Crossfit, marathons, body building, triathlons, biathlons, etc. People who take part in those have my utmost respect. I have said in the past that I can’t be someone who does those things, yet I find myself creeping ever so slowly into their camp.

No. Not yet. I said creeping. Please keep reading.

This morning as I ran, I found myself not wanting to get going. I thought about stopping a few times not because I was tired or wore out or even in any pain. I just didn’t feel like doing it. After the first half mile, I still wasn’t into it, but I kept going.  Then, something crazy happened. I not only felt like finishing the run, but I actually added an extra mile to it. It felt good. The last half was a little tough and I started to feel it in my muscles, but then after the last mile was done, I went for another quarter of a mile. Why?

Because I could.

I can’t say I pushed myself with my pace this morning, because I didn’t. I didn’t set out to break any records or make any personal bests. I just set out to run on this brisk (43 degrees!) morning to continue my journey in getting fit. What I found  was that I started getting a good feeling from exceeding a past accomplishment.

This is new.

Since doing my first Whole30 and going Paleo, I’ve been pretty adamant about not needing exercise to lose weight. I still maintain that it is not necessary, and that’s super-important for those who are physically unable to exercise or who are like I used to be and just flat-out refused to exercise. That’s okay: you can still lose weight! But then, it isn’t enough. You lose weight, but you find that you are weak and that you want something more out of your body. You start doing something to get some exercise. The next thing you know, you’re adding miles to your runs and feeling GREAT afterward.

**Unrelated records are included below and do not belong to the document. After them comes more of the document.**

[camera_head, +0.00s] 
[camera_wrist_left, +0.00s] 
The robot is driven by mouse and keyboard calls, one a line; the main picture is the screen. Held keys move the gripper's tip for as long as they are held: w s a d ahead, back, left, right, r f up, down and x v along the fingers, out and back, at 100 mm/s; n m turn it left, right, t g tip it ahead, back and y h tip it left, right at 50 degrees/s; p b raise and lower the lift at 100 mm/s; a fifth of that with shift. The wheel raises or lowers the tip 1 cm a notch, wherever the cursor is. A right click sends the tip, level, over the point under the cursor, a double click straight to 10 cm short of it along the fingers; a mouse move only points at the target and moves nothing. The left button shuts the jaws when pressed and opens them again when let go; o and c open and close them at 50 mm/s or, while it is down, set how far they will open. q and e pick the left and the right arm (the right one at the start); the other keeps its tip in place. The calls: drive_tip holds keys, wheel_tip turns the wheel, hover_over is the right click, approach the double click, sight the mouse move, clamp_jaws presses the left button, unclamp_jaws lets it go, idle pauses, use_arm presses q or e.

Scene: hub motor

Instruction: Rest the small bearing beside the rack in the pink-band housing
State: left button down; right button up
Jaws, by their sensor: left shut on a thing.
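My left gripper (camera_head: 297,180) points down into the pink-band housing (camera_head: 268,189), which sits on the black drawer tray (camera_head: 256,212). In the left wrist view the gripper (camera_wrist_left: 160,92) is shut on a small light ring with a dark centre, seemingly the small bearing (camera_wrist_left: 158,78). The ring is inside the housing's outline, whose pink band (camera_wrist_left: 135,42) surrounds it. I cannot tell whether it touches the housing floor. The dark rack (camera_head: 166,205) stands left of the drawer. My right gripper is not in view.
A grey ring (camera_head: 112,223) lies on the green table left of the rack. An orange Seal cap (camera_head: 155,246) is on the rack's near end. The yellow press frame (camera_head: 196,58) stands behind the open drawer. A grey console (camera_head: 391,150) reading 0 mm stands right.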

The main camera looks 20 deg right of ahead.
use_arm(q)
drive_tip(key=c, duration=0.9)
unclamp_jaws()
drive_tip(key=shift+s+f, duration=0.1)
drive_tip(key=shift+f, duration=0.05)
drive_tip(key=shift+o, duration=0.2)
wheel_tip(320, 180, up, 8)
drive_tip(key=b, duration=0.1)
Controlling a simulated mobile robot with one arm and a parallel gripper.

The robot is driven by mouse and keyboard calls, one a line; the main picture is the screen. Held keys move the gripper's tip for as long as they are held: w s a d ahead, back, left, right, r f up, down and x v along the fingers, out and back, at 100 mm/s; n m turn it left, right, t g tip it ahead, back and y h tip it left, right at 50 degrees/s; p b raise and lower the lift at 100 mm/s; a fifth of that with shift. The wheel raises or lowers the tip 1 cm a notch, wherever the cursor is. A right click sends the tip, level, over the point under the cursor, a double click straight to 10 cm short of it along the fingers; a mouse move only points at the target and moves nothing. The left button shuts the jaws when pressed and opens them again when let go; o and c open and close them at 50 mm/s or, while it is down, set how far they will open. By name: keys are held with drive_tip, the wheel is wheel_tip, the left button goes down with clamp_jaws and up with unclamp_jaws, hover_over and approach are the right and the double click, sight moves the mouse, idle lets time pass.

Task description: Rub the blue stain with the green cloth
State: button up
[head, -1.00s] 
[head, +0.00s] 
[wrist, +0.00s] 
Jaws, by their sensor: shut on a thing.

So I get it. You people who do the extreme physical activities; you’re not weird. You’re not so strange to me anymore. You’re just way farther ahead of me in this journey, and far more dedicated. I don’t know that I will ever get to exactly the same level as you super-people, but I am finding that I am enjoying being able to be physically active and to push myself a little here and there.

It feels good. And dammit, I never thought I’d be the person saying this, but I’m glad I started running. It’s one of the best things I’ve done in the past 10 years.

Move. Do something. Anything.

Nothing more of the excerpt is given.